--- START SUPPLIED INFORMATION ---
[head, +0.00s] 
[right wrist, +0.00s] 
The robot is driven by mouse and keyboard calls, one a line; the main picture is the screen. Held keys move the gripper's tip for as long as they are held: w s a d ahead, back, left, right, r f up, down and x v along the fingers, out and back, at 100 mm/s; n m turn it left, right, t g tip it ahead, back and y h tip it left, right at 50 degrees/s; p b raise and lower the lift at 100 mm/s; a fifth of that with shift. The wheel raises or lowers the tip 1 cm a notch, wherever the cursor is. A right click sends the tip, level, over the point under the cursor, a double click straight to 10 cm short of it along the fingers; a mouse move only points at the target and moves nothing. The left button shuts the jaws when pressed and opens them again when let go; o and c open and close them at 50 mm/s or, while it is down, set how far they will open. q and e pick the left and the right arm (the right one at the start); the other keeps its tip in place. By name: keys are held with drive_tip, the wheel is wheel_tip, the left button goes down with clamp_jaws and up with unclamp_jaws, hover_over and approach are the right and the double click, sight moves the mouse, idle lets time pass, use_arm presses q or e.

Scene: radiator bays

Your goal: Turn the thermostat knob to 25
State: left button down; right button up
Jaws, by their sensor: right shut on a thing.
--- END SUPPLIED INFORMATION ---
## TASK DIRECTIONS
Type out all of the material again, word for word.

## EXERCISE RESULT
[head, +0.00s] 
[right wrist, +0.00s] 
The robot is driven by mouse and keyboard calls, one a line; the main picture is the screen. Held keys move the gripper's tip for as long as they are held: w s a d ahead, back, left, right, r f up, down and x v along the fingers, out and back, at 100 mm/s; n m turn it left, right, t g tip it ahead, back and y h tip it left, right at 50 degrees/s; p b raise and lower the lift at 100 mm/s; a fifth of that with shift. The wheel raises or lowers the tip 1 cm a notch, wherever the cursor is. A right click sends the tip, level, over the point under the cursor, a double click straight to 10 cm short of it along the fingers; a mouse move only points at the target and moves nothing. The left button shuts the jaws when pressed and opens them again when let go; o and c open and close them at 50 mm/s or, while it is down, set how far they will open. q and e pick the left and the right arm (the right one at the start); the other keeps its tip in place. By name: keys are held with drive_tip, the wheel is wheel_tip, the left button goes down with clamp_jaws and up with unclamp_jaws, hover_over and approach are the right and the double click, sight moves the mouse, idle lets time pass, use_arm presses q or e.

Scene: radiator bays

Your goal: Turn the thermostat knob to 25
State: left button down; right button up
Jaws, by their sensor: right shut on a thing.

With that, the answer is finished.